Gravitational Force from a Hollow Sphere

Explore how gravitational forces change when mass is removed from a solid sphere—using a lead sphere with a spherical hollow as the example.

You’ll Learn

• Use Newton’s Law of Gravitation for complex mass shapes
• Calculate gravitational force from a full sphere
• Subtract gravitational effects due to missing mass
• Apply the principle of superposition in gravitation
• Compute mass of a spherical cavity using density
• Analyze force from composite and non-uniform objects

Key Concepts Covered

• Gravitational force with a cavity
• Superposition in gravitational fields
• Newton’s Law of Gravitation
• Density and mass of spheres
• Inverse square law
• Subtractive mass method
• Composite mass distributions
• Gravitational field of a hollow sphere

Understanding how mass distribution affects gravitational pull is essential for AP and IB Physics, especially for problems involving cavities inside planets, engineered objects, or varying density structures. This lesson strengthens your grasp of real-world gravitation scenarios and critical thinking in physics.

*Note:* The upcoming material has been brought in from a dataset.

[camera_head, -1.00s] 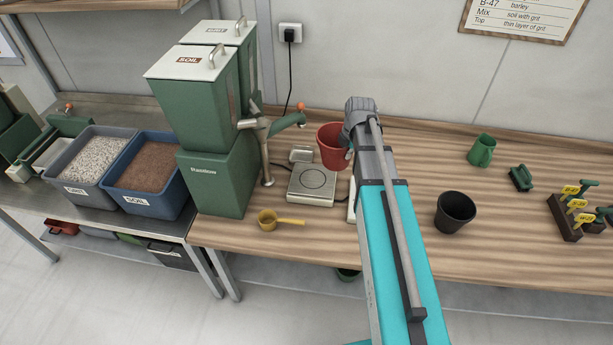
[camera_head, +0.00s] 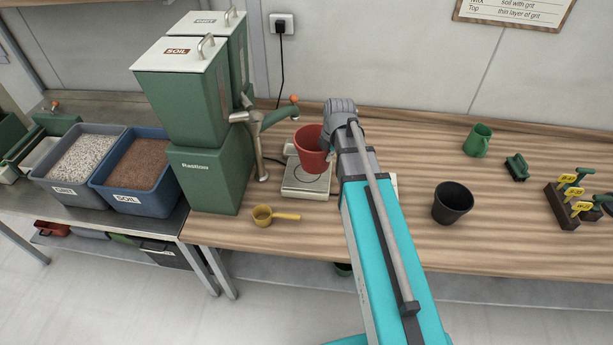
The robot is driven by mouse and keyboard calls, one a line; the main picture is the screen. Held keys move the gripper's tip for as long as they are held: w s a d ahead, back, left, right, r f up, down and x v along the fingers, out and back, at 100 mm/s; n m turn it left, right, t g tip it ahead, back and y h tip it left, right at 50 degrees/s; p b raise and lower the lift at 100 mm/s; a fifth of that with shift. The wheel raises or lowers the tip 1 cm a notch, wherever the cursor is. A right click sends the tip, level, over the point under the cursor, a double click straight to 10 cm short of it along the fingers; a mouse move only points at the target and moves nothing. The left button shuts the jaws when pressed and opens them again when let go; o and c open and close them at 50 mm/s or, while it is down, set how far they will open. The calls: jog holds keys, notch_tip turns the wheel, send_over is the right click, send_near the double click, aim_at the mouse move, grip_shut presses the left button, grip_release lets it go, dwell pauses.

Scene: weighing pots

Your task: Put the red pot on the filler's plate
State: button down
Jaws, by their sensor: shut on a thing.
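The red pot (camera_head: 311,150) is upright in my gripper (camera_head: 331,135), which is shut on it at the pot's right side. The fingertips are mostly hidden behind the pot and the wrist. The pot overlaps the back right part of the filler's plate (camera_head: 304,183) in the view; it looks held above it, though the exact gap cannot be told. The plate is a pale square with a ring mark. The green filler (camera_head: 208,178) stands left of it, with its spout (camera_head: 279,114) reaching right, close to the pot's upper left.
Bins of grit (camera_head: 83,162) and soil (camera_head: 140,167) sit at the left.

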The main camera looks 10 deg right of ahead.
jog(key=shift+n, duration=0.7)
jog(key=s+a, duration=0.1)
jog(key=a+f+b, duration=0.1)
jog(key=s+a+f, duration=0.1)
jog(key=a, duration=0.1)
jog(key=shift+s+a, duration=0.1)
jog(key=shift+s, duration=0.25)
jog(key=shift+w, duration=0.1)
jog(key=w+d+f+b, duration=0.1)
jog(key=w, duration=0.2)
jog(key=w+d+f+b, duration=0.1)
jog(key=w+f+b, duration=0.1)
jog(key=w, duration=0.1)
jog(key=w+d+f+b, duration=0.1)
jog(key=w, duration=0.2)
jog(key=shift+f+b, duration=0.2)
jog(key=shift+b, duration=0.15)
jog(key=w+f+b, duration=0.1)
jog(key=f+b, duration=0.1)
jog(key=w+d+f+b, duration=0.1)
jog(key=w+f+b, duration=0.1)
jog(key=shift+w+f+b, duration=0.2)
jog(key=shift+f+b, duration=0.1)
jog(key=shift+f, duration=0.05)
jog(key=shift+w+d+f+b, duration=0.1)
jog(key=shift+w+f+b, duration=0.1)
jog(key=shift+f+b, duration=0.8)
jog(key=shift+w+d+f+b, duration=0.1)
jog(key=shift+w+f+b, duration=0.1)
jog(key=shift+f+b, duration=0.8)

Prerequisite or Follow-Up Lessons

• Newton’s Law of Universal Gravitation
• Gravitational Potential and Field of Spheres

Full Lesson: Gravitational Force from a Hollow Sphere

We are given a lead sphere with a radius R = 4.00 cm and an original mass M = 2.95 kg. A spherical hollow is carved from this sphere. The hollow’s surface just touches the outer edge of the sphere and passes through its center. A small sphere of mass m = 0.431 kg is placed at a distance d = 9.00 cm from the center of the lead sphere.

The task is to calculate the gravitational force between the hollowed-out lead sphere and the small mass.

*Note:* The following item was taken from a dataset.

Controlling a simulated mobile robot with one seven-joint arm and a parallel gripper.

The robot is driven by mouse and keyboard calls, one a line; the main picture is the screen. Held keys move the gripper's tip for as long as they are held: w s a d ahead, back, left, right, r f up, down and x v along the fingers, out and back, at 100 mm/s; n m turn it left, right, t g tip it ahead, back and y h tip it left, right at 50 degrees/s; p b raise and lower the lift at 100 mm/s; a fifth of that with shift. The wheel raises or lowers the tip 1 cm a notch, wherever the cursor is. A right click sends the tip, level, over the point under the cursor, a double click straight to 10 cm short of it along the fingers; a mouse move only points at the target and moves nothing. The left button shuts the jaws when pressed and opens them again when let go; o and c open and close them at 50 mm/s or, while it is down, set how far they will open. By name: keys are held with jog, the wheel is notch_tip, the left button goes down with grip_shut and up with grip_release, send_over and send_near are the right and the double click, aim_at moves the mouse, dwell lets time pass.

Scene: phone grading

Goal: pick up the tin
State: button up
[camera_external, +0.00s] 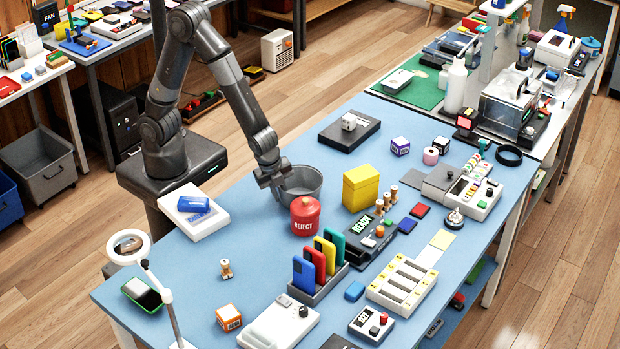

Step 1: Full Sphere Force (if no hollow)

If the sphere were still solid, the gravitational force would be:

F₁ = G * M * m / d²

where:

• G = 6.674 × 10⁻¹¹ N·m²/kg²
• M = 2.95 kg
• m = 0.431 kg
• d = 0.0900 m (converted from 9.00 cm)

Step 2: Find the mass of the missing cavity

The radius of the hollow is r = R / 2 = 2.00 cm = 0.0200 m.

Because density is uniform, the mass of the cavity (M꜀) is:

M꜀ = (r³ / R³) * M
= (1/8) * M
= 2.95 / 8 = 0.36875 kg

Step 3: Force due to the cavity

The center of the cavity is located at (d - R/2) = 9.00 cm - 2.00 cm = 7.00 cm = 0.0700 m from the small mass.

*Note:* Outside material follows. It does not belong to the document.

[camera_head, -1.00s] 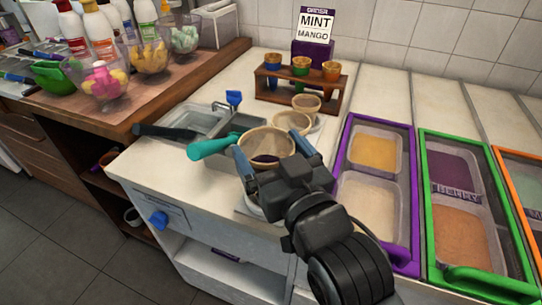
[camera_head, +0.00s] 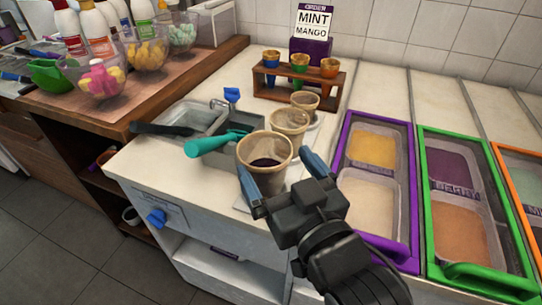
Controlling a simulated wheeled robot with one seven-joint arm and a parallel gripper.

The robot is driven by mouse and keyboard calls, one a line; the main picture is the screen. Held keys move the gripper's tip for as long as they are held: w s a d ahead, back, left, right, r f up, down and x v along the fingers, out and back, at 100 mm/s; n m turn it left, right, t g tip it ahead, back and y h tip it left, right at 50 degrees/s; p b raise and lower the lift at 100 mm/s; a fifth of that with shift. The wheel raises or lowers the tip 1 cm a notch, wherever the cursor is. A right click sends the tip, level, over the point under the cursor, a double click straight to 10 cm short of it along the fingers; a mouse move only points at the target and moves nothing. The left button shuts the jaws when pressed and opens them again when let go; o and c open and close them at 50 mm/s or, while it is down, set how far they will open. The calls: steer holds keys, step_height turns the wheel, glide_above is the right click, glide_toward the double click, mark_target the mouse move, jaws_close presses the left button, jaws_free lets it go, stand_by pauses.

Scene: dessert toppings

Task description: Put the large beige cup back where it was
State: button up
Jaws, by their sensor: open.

F₂ = G * M꜀ * m / (d - R/2)²
= G * (M / 8) * m / (0.0700)²

Step 4: Net Gravitational Force

The total gravitational force is:

F = F₁ - F₂
= G * M * m * [1 / d² - 1 / (8 * (d - R/2)²)]

Plugging in the values:

F = (6.674 × 10⁻¹¹) * 2.95 * 0.431 * [1 / (0.0900)² - 1 / (8 * (0.0700)²)]
F ≈ 8.31 × 10⁻⁹ N

This result shows how a cavity within a sphere reduces the gravitational pull, which we compute by treating the hollow as negative mass and applying the superposition principle.